Faber-Castell fineliners (link)
These are my go-to's when I can't get hold of the copic nibs. These were actually my first pen loves, and will always have a strong place in my heart, but gd are they expensive in Canada compared to the UK!!!! Seriously, I was in shock when I first went art supply shopping over here, which lead me to the refillable copic pens. The rate I go through pens makes these a little less viable then buying copic nibs.
Mechanical pencil with refillable 2b lead
Of course, another refillable tool! Now, I know mechanical pencils are not always highly rated in the art world, but I've always been a fan. Their precision and convenience works well for me. The mechanical pencil I have is quite chunky, similar in size to the copic pens, which feels comfortable in my hand. However I can't give you a link to it, as I've had it forever and have no recollection of where I found it! But here's the type lead I buy.
Faber Castell 9000 Jumbo pencils (link)
These are my back up pencils in case I forget or lose (*frantically looks for wood to tap*) my mechanical pencil (or I need a harder or softer lead for some reason). They're also chucky, anyone else noticing a theme?
Moleskin ‘Art’ sketchbooks (link)
So just to reiterate these are the ‘Art' Moleskines and not the regular journals. The art sketchbooks have heavier weight paper than the journals, which makes such a big difference. I normally keep a pocket size sketchbook and the a5 sketchbook to hand as they will easily fit in to a pocket / bag. I like the hard-back versions, as I take them everywhere with me, so they're much easier to use when I'm out and about than the soft cover variety.
I recommend anybody with a creative interest carries a sketchbook or notebook of some kind. Not only does it give you the opportunity to practice in those moments of waiting in everyday life (like on the subway for me). But it is also a place to collect notes, inspiration and those ideas that come up when you're doing the most random of activities. I know everyone can make notes on their phone now, but there's just something about making handwritten notes and quick sketches of ideas that makes me happy.
Canson Universal Sketchbook 9 x12” (link)
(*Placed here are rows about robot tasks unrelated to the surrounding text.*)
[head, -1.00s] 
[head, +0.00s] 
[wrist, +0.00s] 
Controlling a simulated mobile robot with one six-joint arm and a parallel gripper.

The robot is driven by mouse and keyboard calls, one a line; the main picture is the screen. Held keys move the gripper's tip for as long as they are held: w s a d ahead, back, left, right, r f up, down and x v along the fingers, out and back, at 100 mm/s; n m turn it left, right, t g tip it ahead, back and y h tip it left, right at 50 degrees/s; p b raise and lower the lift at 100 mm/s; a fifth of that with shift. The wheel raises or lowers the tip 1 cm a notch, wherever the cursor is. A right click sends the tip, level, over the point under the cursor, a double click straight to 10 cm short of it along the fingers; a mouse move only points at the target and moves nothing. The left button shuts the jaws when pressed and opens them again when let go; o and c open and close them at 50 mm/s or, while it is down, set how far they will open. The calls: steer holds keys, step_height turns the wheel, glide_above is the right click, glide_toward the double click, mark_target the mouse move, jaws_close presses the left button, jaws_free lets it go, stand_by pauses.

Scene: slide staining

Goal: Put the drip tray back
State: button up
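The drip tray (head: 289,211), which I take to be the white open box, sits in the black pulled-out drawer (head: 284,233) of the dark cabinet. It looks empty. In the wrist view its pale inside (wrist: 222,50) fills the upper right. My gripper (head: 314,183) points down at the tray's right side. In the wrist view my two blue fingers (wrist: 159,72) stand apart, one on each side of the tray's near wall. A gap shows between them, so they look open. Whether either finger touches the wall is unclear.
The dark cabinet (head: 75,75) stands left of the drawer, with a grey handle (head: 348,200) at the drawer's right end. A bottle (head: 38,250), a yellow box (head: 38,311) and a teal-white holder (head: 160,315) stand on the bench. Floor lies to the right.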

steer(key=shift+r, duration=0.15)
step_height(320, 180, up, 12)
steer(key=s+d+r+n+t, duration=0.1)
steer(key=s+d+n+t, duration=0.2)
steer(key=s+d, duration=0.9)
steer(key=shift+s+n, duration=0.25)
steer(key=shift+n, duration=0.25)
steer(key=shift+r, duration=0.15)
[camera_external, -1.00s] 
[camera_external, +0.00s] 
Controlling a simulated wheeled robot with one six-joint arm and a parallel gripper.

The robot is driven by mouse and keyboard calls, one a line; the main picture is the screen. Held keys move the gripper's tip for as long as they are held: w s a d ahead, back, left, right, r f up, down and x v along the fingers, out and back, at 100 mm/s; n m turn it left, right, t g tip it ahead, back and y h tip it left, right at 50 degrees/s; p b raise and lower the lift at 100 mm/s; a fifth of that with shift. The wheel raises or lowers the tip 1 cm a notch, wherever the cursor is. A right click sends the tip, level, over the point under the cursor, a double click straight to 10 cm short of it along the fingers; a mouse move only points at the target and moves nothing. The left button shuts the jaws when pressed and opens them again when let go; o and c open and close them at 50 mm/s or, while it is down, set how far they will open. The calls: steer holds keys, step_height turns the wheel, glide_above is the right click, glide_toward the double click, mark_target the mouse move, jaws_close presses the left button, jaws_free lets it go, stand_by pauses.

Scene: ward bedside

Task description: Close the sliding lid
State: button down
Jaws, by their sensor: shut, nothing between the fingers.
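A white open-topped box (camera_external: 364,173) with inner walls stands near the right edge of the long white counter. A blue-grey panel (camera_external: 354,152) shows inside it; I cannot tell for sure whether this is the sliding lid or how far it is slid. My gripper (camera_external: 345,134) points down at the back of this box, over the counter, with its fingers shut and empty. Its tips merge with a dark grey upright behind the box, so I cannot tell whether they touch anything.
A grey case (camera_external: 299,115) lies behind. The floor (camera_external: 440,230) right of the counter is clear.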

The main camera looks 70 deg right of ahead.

This has become my sketchbook of choice during lockdown. I find this size of paper suits me at the moment, and I don't have to worry about portability as much when I barely leave my home. I also find I can be less ‘precious’ in this sketchbook as it's hefty and not too pricey, so I don't worry about ‘messing up’ a page. I think everyone should have a sketchbook like this.
I also find that the paper is a decent weight, so if I do end up making something I like in this sketchbook the paper will hold up for a nice final piece.
Newsprint / white bond paper 18” x 24” (link)
This is something I've only started using in the last couple of years, but I find it's handy to keep around if you have the space. This is basically super cheap BIG paper that most art stores will have in stock. I use it for making ‘bad’ art, trying new things, figure drawing, gesture drawing, blind contour drawing, mediums I'm unfamiliar with. This is basically where I can really let go, as I feel like the paper itself holds no importance. So when I find myself stuck with a ‘precious’ piece of clean paper (you know that feeling right?), I get out this and make a huge mess. It's amazing. If you wanted another option a stack of a3 basic printer paper works in the same way for me.
iPad pro / Apple Pencil / Procreate (link)
This set up is my go-to for digital drawing. I still prefer drawing ‘analogue’ but it is bloody handy to have, especially for tattoo designs. I found learning procreate fairly straightforward, as its fairly similar to photoshop, but there are tons of great Skillshare courses on procreate. One thing I would recommend is investing in a pencil grip and a matt screen protector. They both make drawing on the iPad much more comfortable. I find the shape of the new apple pencil especially uncomfortable, so I have this grip, which allows you to charge the pencil without taking the whole grip of each time which is handy.
Let me know if you have any favourite go-to drawing tools!